* [EXERCISE BRIEF] Copy out only those lines running from the line with "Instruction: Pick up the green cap" to the end of the listing, keeping each one exactly as it is.

* [SUPPLIED MATERIAL]
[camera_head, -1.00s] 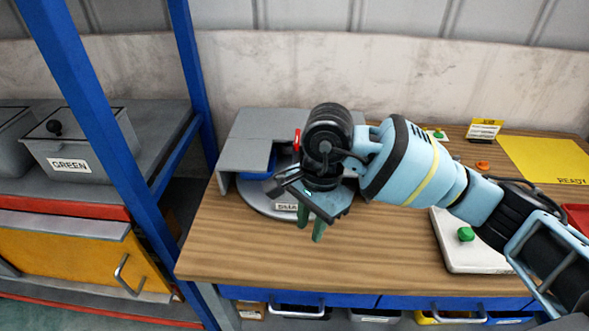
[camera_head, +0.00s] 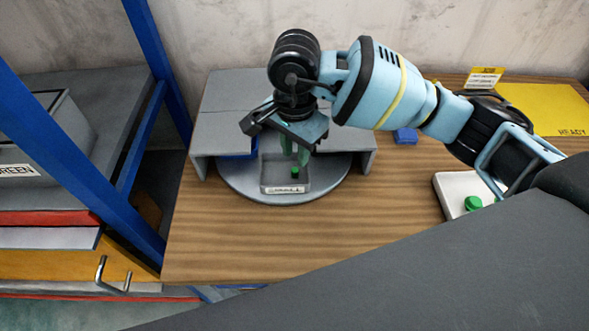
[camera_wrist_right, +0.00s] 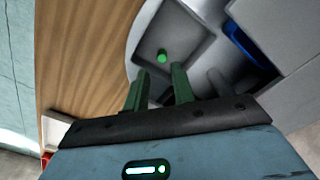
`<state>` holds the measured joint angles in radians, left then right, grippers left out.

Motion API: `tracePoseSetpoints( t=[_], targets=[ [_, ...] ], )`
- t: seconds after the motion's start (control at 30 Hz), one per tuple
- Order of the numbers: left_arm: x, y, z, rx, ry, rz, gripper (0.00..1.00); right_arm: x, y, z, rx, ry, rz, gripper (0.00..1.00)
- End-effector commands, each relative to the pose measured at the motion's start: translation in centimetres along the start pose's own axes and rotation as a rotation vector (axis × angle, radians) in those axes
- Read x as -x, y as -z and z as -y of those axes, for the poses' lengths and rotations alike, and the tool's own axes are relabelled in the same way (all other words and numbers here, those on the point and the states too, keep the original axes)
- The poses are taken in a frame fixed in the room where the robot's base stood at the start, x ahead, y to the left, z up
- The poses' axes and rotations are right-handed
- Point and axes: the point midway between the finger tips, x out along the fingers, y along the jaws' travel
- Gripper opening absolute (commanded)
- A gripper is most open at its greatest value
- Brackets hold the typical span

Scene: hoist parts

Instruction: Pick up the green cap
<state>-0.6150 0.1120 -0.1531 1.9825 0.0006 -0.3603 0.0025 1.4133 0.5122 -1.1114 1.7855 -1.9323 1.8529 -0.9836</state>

* [COMPLETED EXERCISE]
Instruction: Pick up the green cap
<state>-0.6150 0.1120 -0.1531 1.9825 0.0006 -0.3603 0.0025 1.4133 0.5122 -1.1114 1.7855 -1.9323 1.8529 -0.9836</state>

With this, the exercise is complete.